■ **Instruction**:
From the data that follows, report how many lines hold the string "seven", giving only the number.

──────── Material shown ────────

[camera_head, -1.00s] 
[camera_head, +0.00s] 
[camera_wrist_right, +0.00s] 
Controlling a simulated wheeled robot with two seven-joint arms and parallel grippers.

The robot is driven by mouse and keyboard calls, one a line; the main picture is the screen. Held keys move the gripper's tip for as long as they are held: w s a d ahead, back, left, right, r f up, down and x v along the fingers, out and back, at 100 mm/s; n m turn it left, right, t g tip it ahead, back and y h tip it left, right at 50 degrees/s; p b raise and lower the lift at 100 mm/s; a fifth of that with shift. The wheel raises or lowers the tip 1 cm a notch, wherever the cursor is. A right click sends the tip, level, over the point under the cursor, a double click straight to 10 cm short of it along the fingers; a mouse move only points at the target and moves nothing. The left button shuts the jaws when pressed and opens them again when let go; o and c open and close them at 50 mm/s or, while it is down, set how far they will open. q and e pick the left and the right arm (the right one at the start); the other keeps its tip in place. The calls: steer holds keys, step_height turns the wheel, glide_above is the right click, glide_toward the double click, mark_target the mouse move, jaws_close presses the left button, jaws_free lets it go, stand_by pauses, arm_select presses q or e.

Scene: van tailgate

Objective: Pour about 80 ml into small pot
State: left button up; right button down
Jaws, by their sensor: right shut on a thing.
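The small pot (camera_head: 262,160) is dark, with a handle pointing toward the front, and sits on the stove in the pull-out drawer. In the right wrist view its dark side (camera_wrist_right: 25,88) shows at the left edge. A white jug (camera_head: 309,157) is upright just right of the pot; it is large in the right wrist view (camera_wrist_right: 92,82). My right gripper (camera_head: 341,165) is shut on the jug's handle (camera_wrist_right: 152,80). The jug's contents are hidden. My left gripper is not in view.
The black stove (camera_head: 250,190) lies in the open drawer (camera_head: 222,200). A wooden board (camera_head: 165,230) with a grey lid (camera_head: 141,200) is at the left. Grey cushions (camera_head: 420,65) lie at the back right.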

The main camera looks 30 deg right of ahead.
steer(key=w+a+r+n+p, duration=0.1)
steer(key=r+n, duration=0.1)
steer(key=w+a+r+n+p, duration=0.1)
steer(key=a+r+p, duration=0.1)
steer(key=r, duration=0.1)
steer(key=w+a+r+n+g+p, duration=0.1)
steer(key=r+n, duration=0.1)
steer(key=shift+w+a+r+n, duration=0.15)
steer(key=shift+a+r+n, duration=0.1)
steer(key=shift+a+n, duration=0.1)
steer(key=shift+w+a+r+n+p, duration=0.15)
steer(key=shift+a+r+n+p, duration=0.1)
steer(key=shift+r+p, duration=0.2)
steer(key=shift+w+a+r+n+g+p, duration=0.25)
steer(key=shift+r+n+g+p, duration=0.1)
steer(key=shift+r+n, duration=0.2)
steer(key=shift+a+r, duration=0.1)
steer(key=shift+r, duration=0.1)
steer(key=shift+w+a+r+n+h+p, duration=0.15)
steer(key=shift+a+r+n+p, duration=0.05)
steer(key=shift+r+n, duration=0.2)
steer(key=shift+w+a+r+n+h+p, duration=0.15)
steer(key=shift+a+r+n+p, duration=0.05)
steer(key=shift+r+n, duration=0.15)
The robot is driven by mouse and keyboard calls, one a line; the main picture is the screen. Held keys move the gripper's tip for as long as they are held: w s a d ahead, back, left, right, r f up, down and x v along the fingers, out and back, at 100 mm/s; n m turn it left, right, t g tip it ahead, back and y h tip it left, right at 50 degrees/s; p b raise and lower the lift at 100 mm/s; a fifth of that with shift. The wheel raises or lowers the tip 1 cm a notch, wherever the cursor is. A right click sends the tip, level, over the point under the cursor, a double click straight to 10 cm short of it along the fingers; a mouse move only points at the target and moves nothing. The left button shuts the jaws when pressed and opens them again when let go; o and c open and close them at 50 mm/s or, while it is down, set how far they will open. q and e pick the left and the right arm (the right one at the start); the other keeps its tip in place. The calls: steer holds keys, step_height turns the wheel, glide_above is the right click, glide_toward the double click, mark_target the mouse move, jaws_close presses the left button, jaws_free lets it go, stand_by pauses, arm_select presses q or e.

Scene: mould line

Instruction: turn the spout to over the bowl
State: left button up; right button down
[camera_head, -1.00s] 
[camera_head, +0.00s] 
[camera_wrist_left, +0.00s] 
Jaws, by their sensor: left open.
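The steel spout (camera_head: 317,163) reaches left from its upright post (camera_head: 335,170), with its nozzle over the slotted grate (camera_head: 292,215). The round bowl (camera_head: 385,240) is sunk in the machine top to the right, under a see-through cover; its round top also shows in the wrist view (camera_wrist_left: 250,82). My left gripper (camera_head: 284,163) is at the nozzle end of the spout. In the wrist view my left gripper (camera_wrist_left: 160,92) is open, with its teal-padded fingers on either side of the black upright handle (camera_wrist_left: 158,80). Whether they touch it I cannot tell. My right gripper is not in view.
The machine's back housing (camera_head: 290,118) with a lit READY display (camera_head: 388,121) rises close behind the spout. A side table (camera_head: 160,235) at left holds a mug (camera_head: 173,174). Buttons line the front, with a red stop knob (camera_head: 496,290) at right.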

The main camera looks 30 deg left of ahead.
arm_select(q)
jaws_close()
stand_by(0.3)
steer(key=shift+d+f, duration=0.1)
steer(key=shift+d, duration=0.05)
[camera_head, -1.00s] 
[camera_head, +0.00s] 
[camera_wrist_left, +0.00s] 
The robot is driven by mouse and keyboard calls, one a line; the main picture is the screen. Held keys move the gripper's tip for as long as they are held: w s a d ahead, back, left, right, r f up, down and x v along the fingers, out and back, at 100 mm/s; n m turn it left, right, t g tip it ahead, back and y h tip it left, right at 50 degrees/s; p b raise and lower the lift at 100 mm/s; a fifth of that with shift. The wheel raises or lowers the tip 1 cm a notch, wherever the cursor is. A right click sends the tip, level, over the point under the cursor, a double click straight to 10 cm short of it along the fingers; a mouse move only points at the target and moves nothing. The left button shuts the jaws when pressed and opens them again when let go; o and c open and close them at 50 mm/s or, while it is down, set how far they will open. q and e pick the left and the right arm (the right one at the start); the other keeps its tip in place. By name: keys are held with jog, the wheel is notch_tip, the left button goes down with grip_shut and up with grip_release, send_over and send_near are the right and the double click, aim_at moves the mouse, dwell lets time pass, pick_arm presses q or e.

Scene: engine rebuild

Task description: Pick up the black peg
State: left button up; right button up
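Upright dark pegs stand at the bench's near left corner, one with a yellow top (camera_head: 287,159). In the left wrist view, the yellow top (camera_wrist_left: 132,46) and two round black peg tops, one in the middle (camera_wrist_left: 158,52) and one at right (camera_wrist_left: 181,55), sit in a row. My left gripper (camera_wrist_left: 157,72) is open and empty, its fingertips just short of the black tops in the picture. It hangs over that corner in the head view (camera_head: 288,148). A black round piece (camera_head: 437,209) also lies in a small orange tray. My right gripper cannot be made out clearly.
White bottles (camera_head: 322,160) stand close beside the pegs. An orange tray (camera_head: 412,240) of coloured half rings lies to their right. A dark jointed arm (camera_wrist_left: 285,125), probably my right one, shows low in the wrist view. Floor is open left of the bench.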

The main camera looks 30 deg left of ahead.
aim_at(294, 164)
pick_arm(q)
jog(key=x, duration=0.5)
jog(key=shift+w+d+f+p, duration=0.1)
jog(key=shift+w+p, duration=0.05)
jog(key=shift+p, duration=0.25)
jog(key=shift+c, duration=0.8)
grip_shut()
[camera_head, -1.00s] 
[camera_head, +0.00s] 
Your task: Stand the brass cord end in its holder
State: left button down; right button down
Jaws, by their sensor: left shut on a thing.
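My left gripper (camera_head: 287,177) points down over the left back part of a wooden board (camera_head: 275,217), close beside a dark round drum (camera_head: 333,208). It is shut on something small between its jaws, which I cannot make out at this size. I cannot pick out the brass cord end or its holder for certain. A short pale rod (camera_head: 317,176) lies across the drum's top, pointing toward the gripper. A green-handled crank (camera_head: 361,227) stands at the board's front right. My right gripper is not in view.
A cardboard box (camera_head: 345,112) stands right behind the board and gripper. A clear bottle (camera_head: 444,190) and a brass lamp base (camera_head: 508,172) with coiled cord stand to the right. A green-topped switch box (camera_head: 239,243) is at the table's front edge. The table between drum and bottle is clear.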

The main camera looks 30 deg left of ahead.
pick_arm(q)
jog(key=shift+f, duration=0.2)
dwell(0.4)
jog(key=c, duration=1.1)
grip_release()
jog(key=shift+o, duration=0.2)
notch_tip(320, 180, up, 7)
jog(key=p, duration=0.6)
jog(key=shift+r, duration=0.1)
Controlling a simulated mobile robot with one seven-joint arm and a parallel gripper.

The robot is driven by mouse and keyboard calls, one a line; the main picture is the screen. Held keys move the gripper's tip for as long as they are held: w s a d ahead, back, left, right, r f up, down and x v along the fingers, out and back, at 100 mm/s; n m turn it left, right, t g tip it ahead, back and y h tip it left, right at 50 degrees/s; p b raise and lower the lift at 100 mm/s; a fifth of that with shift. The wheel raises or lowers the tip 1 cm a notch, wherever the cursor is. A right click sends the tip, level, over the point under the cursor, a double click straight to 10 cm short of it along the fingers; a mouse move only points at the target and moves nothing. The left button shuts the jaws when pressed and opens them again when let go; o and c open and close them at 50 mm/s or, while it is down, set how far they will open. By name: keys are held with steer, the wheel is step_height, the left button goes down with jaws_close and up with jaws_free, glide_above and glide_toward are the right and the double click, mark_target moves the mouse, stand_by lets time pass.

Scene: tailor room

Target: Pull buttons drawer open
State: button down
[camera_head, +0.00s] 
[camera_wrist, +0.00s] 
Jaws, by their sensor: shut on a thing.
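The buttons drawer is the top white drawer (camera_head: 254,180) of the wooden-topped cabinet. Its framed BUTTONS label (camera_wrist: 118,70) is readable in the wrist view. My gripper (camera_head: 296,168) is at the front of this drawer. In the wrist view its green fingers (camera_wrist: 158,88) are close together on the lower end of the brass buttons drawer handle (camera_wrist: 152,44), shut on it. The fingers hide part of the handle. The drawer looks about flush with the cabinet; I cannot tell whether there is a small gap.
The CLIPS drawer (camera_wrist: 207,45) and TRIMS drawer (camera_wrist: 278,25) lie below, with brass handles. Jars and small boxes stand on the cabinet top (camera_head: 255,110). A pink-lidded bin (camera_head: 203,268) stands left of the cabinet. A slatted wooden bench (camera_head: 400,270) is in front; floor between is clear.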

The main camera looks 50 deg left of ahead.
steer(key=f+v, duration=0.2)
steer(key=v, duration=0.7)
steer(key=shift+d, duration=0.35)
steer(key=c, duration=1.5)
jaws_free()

────────

■ **Complete output**:
2